Everyone's talking about the weather. We have gone from drought to deluge, from the driest winter to the wettest April – and there are gloomy predictions that this May will be the coldest in 100 years. Great: just as a Bank Holiday bonanza is about to start.

We live in a part of the world that ensures our weather is famously changeable, but does that make us more resilient to it? I'm ashamed to admit that I am anything but stoical in bad weather. Not long after I married my husband Ludo we went to Africa and lived out of the back of a Ford Cortina van for several months. It was a climate that was for the most part warm and dry, and I loved it, and hankered for van-living ever after.

A couple of years ago, Ludo relented. "But we're not having one of those vintage things painted to look like a child's bedroom. We'll spend the rest of our lives on the hard shoulder waiting for a tow truck." So we got a modern VW camper van, with a pop-up roof and fantastically efficient, German-designed storage. We took possession of it on a beautiful sunny day, loaded it up and drove west into the heart of Wales.

The skies darkened. Heavy rain drops began to fall with the slow intensity that warns of a thorough, unremitting drenching. We parked the camper on the edge of a wood; a hidden spot looking out over a lake, trees and distant hills. Wild camping seems to be rather frowned upon these days, and certainly not encouraged, yet I always feel that the spirit of freedom and adventure dwindles somewhat when you find yourself parked in a campsite's concrete bay next to another camper van, the smoke from your neighbour's charred chops drifting through the windows.

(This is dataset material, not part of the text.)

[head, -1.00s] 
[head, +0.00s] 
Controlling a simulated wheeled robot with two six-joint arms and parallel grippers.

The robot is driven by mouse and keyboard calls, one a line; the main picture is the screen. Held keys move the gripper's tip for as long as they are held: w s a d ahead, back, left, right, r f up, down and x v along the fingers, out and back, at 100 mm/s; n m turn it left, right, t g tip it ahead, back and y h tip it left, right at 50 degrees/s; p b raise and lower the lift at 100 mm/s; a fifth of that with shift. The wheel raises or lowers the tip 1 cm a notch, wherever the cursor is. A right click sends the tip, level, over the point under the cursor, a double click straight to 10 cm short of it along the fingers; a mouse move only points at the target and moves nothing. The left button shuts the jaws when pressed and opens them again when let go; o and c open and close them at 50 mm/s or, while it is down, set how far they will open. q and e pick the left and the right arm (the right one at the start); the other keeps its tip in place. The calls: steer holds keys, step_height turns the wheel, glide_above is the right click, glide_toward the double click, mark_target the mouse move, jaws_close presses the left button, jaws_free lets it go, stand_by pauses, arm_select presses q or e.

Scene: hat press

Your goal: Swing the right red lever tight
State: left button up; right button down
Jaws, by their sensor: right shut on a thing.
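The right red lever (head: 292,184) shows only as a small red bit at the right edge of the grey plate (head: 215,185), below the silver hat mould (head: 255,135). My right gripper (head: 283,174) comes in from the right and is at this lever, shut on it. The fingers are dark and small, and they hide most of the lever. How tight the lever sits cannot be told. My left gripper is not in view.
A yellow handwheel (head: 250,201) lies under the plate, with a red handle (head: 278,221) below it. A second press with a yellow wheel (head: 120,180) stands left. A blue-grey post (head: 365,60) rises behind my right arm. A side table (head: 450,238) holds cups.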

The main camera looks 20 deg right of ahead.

The downside of wild camping is the lack of a hot shower. It's fine if it is warm; not so fine when you are cold and wet and have just discovered that the only socks you brought with you are the ones hanging dripping over the wing mirrors.

"Let's phone Richard!" I suggested. Richard and his wife Flavia are old friends who live barely an hour's drive from our camping spot.

"Can we come and see you?" I yelled to Richard, over the sound of the rain thundering down on the van roof. "Don't worry about a bed. We can bring that. We've even got food for supper."

We parked right outside their front door, and unrolled the canopy attached to the side of the van so it joined with the porch and we could walk from camper to house without getting wet. Their downstairs shower room was as good as an en suite. "This is the perfect way to camp in the rain," I observed, as we sat in their warm, dry kitchen with a bottle of wine, our socks steaming gently on the Aga.